Unlike the modern schooling system where even the transportation buses, classes are air conditioned, giving a glimpse of luxury and comfort; Vedic system had system of gurukulas where life was sans sense gratification and of austerity and surrender. The student served the guru with humility and remained 24/7 under constant observance and training by a qualified teacher or acharya, who was himself a great example of what he preached. Even the Supreme Lord, as a student set the example by serving His guru Sandipani muni just like any other student and doing ‘menial’ work as collecting wood from the forest etc.

“The brahmacaris, or students under the care of a bonafide spiritual master, control the mind by abstaining from sense gratification. A brahmacari hears only words concerning Krishna consciousness; hearing is the basic principle for understanding, and therefore the pure brahmacari engages fully in harer namanu kirtanam — chanting and hearing the glories of the Lord. He restrains himself from the vibrations of material sounds, and his hearing is engaged in the transcendental sound vibration of Hare Krishna, Hare Krishna.” [Commentary by Srila Prabhupada.BG 4.26]

The educational content was not based on the speculative information furnished by the scientists whose science keeps changing its statements every day and motivated historians who would distort the facts to suit their ulterior motives. Time was regarded precious and every moment was utilized in realizing the higher truth, emphasis was not on body but on soul which is eternal. The curriculum was thus based on eternal truths, the shastras.

Further, there was no room for co-education. Boys lived separately in the gurukula under the able guidance of a qualified acharya, while the girls were educated at home by other senior women of the family and of the village. In Vrindavan, we have the example of Purnaswasi playing the role of mentor to the girls. In a few cases, they were also trained by other qualified teachers, but all at home itself.
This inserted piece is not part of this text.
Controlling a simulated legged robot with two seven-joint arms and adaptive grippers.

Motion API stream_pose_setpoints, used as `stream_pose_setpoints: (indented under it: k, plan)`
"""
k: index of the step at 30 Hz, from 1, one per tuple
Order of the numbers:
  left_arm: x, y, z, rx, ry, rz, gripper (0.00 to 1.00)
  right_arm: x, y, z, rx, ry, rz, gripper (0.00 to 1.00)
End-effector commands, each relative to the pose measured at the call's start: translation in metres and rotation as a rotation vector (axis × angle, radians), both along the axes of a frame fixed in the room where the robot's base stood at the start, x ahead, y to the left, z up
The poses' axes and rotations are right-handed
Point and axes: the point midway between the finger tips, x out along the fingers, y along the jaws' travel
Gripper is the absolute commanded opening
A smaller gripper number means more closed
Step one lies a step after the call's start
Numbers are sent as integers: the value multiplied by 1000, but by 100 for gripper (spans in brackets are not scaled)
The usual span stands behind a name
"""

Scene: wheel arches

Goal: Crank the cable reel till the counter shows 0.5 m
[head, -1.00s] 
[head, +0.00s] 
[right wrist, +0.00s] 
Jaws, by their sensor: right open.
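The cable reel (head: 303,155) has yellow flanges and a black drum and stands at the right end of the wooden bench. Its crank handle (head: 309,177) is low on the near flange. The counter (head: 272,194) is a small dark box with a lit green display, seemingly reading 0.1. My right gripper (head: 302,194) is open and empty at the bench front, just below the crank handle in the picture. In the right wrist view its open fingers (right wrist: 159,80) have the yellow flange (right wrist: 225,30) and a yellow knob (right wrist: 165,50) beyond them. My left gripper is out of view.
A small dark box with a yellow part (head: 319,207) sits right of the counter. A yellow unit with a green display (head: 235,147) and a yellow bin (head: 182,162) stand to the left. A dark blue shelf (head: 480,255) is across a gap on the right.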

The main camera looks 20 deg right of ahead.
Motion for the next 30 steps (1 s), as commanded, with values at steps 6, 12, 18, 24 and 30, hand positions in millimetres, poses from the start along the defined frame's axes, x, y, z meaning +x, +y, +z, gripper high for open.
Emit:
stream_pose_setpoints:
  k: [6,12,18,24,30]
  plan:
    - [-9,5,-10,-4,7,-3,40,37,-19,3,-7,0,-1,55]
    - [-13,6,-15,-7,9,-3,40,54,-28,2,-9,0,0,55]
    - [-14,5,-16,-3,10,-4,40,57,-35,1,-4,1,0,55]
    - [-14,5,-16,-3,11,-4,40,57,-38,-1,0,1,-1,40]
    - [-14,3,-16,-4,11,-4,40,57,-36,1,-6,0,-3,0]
The acharya had complete freedom to accept a student based on the latter’s qualification become his student. (So different from modern system where it is only the ability to pay the fat fees that defines their ability to get admitted in a particular school. We have examples of acharayas rejecting a student’s request in the history. For instance, Dronacharya rejected Karna and Ekalavya’s request to be their students. The relationship between the student and the teacher was of mutual love, trust and great reverence. Truth was the founding principle. We learn that Karna in his ambition to become the world’s archer wanted to receive training and education from Parasuram and lied to his teacher to learn the art. He claimed himself to be a brahmana, but later when the truth got revealed to Parasuram in a very touching situation, Parasuram did not hesitate to curse Karna. So stringent were the rules of eligibility to education and learning (education for all?). No wonder every man was trained to see every woman other than his own wife as his mother.
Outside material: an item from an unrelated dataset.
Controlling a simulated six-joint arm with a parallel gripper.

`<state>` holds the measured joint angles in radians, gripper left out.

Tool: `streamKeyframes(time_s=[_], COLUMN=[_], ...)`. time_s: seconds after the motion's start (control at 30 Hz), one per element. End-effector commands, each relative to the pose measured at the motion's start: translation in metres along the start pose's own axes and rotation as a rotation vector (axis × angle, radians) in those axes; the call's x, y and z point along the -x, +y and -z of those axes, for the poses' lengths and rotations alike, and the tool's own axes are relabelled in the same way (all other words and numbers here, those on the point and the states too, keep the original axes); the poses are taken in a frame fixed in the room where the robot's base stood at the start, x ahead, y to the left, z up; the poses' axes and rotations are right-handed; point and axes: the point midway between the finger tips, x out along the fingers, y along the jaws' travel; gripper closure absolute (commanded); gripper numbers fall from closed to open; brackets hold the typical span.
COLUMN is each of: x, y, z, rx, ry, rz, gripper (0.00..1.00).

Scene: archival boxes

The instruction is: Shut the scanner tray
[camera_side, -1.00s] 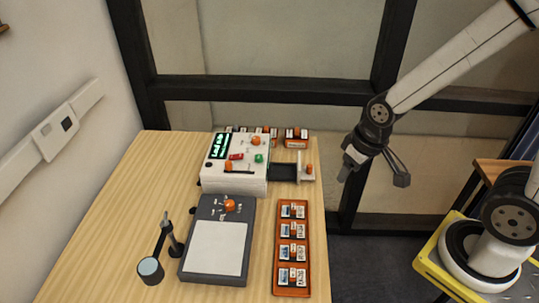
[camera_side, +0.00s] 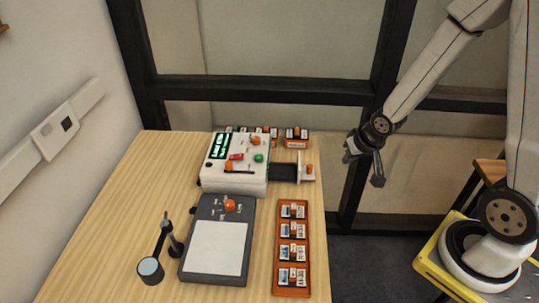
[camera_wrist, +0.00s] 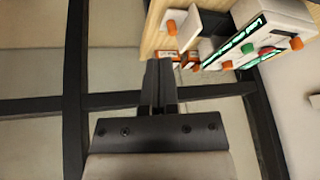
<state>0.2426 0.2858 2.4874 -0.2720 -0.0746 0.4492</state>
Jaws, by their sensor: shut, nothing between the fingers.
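The scanner (camera_side: 232,180) is a white box with a green-lit display at the back of the table. Its dark tray (camera_side: 284,171) sticks out to the right, with a white front plate (camera_side: 306,172) and an orange knob. The scanner (camera_wrist: 292,16) also shows upper right in the wrist view, where the tray's white front plate (camera_wrist: 184,34) and orange knob (camera_wrist: 172,27) are at the top. My gripper (camera_side: 378,181) is right of the tray, past the table's right edge, apart from it. In the wrist view my gripper (camera_wrist: 158,64) is shut and empty.
An orange slide holder (camera_side: 292,285) lies at the table's front right. A grey light pad (camera_side: 217,248) and a magnifier on a stand (camera_side: 151,270) are left of it. Small orange boxes (camera_side: 296,138) stand behind the scanner. Dark window bars are behind the table.

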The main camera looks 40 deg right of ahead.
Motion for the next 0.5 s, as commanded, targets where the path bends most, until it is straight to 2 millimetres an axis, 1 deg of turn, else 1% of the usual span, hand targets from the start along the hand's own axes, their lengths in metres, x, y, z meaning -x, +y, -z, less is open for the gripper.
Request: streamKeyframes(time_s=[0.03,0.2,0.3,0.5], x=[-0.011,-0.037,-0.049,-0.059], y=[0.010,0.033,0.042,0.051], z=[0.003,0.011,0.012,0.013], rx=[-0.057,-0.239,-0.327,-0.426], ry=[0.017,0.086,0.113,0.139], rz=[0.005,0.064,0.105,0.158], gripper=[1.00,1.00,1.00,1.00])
Social systems. Celibacy is like going upstream. This desire has been indoctrinated in the jivas through different lakhs and lakhs of bodies; surprisingly still it has not exhausted itself and it is difficult to give it up totally in favor of the Lord for just one life. The Indian social system recognized the great power that Maya devi wielded. The structure of social system was therefore designed to be a matrix of wonderful rules that encouraged celibacy and chastity. The institution of child marriage was one of them. In our village in UP it is still prevalent. The children, after a thorough check of the background and other related details of the boy and girl by the family elders, are married at the age of 6 years or so. When they become matured and are appropriately trained and educated (somewhere round 24 years or 25 years) another ceremony called gauna takes place. Prior to this ceremony the girl and the boy though married, do not stay together. After the solemnization of this ceremony the girl begins to come to the boy’s house for different festivals and slowly over a period of a year or so she begins to permanently stay at her in-law’s place. Since the two are married at quite a young age, love for each other grows over time and there is no room for anxiety of partner-hunting. There is no concept of divorce or remarriage or even abortion; there is therefore no equivalent for these words in Hindi language.

Since men and women are comparable to butter and fire, they need to not only kept separate but attraction is further minimized by the dressing code. The nakedness of animals was not emulated by men as they were constantly aware of the significance of a human body and its goal. A decent woman was expected to keep her head covered and cover herself nicely. Srimati Radharani is the epitome of a woman’s grace, no man had ever held her, even her feet are never visible except on Her appearance day. Laxman, as Sri Ramji’s brother sets the ideal of conduct even with a sister in law. He had never beheld Sita devi’s face and could recognize only her anklets as he had always seen Her feet while touching them for blessings. A married woman or girl is immediately recognizable by their sindoor in the parting, red bindi, toe rings, mangal sutra round her neck, and clamor of bangles while draping themselves in a sari (the 6 yard wonder) to avoid confusion. Similarly men covered themselves decently in a dhoti, kurta and angavastram (also known as angoccha).

This purity in thought and action was further cemented by healthy eating habits and varnasrama system. This is why Srila Prabhupada on seeing a few sannyasis failing to keep their vows of celibacy compassionately gave the solution of reviving the institution of daiva varnasrama in the society.

Daiva Varnasrama set up is like a safety net to save the spiritual trapeze artists from falling in the circus of material life. Celibacy is purity in thought and action; and thus a great force, which is so much required. Hare Krishna!